Okay . . . let me see if I've got this right.

The Wall came down, and Czechs went wild with glee. Communism was awful. A living hell. The worst part was not being able to travel to places like Paris. (Okay, really: the worst part was being tortured.) Also, artists couldn't make art about their anger and frustrations, their oppression. They were completely censored. It sucked.
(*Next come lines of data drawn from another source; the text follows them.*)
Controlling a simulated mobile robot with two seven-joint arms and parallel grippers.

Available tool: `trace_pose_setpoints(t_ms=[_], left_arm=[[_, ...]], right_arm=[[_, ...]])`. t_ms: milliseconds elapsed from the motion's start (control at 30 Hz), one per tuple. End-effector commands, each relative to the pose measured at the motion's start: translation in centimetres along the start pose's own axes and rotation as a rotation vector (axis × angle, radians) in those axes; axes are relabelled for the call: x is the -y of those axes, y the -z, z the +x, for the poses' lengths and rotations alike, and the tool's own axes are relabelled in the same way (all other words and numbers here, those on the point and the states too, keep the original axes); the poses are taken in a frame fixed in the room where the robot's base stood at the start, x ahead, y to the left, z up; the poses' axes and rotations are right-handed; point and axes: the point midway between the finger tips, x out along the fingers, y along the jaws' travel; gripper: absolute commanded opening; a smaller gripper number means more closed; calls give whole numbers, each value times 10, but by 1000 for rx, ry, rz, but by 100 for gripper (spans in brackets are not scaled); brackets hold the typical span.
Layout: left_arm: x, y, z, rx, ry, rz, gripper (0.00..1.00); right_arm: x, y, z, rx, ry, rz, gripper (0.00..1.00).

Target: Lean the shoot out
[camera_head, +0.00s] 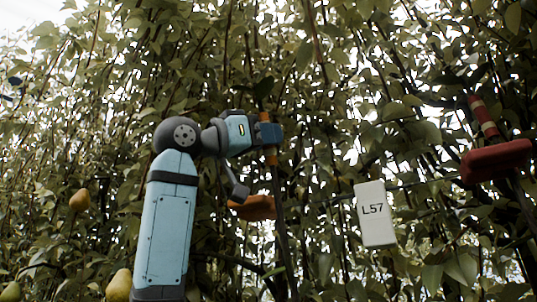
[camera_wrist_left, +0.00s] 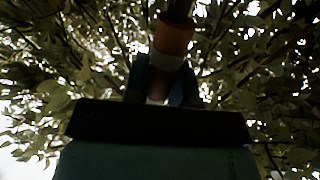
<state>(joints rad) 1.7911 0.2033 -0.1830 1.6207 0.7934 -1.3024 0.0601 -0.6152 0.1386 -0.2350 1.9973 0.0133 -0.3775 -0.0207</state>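A dark, thin shoot (camera_head: 279,225) runs upward in the middle of the head view. It carries an orange band (camera_head: 270,157), which shows with a pale band below it in the left wrist view (camera_wrist_left: 173,38). My left gripper (camera_head: 268,133) reaches it from the left. In the left wrist view its two fingers (camera_wrist_left: 161,86) stand on either side of the banded part and appear shut on it. The contact itself is dark and partly hidden. An orange block (camera_head: 258,207) is beside the shoot, lower down. My right gripper is not in view.
A white tag (camera_head: 376,214) reading L57 hangs right of the shoot, by a dark horizontal line. A red block (camera_head: 497,161) and a red-and-pale banded shoot (camera_head: 483,117) are at far right. Pears (camera_head: 80,200) hang at lower left, one (camera_head: 119,285) near my arm. Dense leaves surround everything.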

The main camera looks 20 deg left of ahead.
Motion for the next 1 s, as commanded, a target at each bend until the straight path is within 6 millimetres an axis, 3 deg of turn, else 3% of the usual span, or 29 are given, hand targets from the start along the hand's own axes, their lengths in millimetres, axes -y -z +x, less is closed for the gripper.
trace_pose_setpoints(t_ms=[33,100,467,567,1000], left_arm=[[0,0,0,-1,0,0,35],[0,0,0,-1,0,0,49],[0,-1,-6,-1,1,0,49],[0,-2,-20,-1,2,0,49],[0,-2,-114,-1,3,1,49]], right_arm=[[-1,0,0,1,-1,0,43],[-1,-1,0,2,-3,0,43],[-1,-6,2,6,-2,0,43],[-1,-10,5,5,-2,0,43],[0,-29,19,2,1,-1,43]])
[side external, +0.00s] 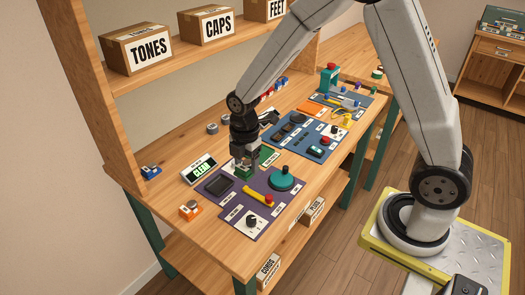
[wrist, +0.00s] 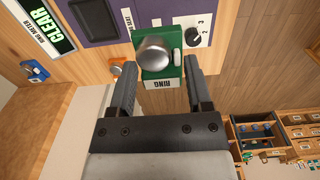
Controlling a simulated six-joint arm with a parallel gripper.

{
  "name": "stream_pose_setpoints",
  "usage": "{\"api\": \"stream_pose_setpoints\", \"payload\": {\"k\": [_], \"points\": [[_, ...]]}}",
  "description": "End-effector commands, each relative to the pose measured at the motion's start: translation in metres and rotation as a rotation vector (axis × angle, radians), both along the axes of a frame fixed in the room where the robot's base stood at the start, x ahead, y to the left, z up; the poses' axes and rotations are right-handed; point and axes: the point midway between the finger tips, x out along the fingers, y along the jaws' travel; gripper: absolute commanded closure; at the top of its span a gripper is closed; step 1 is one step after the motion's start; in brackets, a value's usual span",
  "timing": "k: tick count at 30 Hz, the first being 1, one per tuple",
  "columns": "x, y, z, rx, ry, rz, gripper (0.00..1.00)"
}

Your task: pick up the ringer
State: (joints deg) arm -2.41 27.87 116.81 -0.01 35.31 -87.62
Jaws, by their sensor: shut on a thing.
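The ringer is a green block with a silver dome bell (wrist: 153,55) and a label reading RING, upside down, in the wrist view. My gripper (wrist: 157,72) has one finger on each side of the green block and is shut on it. In the side view my gripper (side external: 242,170) points down just above the purple mat (side external: 228,212), near its far edge. There it mostly hides the ringer, and I cannot tell whether the ringer is clear of the surface. A green patch (side external: 268,157) shows behind the gripper; I cannot tell whether it belongs to the ringer.
The purple mat carries a dark pad (side external: 219,186), a teal round part (side external: 282,178), a yellow handset (side external: 258,196) and a white dial plate (side external: 249,222). A CLEAR display (side external: 200,168) stands left of it. Blue mats with parts lie beyond.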

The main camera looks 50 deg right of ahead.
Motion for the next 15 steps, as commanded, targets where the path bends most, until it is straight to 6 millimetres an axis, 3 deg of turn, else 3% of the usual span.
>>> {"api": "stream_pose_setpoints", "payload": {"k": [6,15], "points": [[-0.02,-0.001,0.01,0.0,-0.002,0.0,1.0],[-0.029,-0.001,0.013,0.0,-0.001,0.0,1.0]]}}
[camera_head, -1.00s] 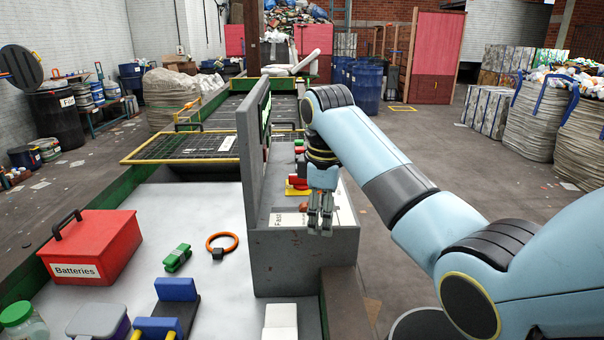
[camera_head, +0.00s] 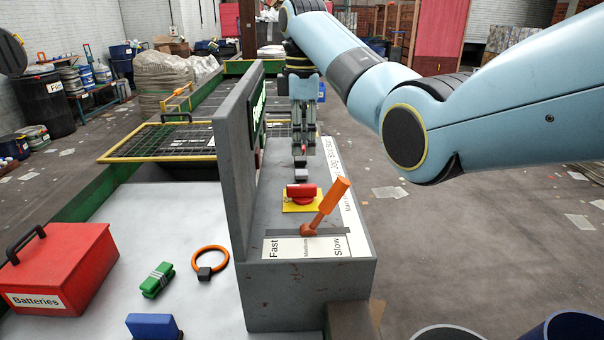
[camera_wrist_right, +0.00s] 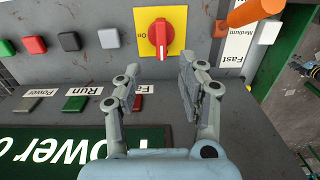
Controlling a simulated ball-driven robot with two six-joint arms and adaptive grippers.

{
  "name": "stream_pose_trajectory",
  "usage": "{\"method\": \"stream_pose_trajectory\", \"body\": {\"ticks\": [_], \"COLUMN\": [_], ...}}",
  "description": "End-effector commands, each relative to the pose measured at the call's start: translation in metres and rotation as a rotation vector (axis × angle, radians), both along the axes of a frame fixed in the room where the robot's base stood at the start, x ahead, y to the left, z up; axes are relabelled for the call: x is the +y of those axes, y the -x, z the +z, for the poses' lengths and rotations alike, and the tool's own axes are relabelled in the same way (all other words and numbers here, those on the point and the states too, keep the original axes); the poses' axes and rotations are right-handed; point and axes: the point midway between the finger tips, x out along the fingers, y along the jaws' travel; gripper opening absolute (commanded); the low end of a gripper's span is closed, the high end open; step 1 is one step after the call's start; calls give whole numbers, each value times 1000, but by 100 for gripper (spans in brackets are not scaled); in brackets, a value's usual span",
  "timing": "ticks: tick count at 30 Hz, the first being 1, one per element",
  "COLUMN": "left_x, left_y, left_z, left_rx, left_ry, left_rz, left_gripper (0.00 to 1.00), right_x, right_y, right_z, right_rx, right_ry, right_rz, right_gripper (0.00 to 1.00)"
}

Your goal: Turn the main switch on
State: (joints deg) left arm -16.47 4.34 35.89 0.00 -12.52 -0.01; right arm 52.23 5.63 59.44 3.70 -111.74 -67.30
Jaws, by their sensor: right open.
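The main switch is a red rotary knob (camera_head: 301,191) on a yellow plate (camera_head: 287,207), on top of the grey control console (camera_head: 310,290). My right gripper (camera_head: 303,150) points down above the console, beyond the knob in the head view. In the right wrist view its open, empty fingers (camera_wrist_right: 158,72) frame the space just below the knob, apart from it. My left gripper is out of view.
An orange lever (camera_head: 330,205) stands beside the switch, over the Fast–Medium–Slow scale. Several push buttons, including a red one (camera_wrist_right: 69,41), line the console. An upright panel (camera_head: 240,165) borders it on the left. A red Batteries box (camera_head: 75,265) stands on the belt.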

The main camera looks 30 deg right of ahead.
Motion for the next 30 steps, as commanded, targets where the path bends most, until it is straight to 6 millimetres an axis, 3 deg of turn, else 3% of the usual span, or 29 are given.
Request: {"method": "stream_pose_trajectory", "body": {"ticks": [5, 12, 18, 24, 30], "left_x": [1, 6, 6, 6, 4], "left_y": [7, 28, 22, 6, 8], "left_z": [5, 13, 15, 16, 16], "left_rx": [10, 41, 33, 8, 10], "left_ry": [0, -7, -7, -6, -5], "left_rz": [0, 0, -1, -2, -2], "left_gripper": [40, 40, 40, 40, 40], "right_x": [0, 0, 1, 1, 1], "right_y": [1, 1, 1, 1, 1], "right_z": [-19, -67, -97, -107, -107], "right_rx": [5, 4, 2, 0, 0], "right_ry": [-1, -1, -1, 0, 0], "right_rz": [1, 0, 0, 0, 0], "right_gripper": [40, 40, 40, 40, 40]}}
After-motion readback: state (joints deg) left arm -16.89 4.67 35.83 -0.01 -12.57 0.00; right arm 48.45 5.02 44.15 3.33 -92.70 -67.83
Soon after the Wall came down, artist David Cerny decided to paint a Prague statue of a WW II tank PINK. Now as a sort-of democracy and definite imperialism/consumerism become the norm (McDonalds and Benneton: Welcome to Prague), Cherny has unveiled a new sculpture titled "Brownnosers." Visitors to the National Gallery climb a 20-foot ladder "and stare into two giant sculpted fiberglass rectums as their giant white bodies melt into the wall. Inside each giant buttock sculpture is a video screen of someone wearing a puppet-like mask of [Vaclav] Klaus [the country's conservative president] gracefully spoon-feeding slop to the director of the Czech National Gallery, all to the rocking beat of Queen's 'We Are the Champions.'"

I have to say this sculpture tickled my funny bone. When I described it to my kids, they had a few laughs, then had a few questions: "Is poop spraying out of its butt"?

Three cheers to artists like Cerny. Three cheers to Gorbachev for not shooting the first brave souls who jumped the Wall, willing to die for their freedom.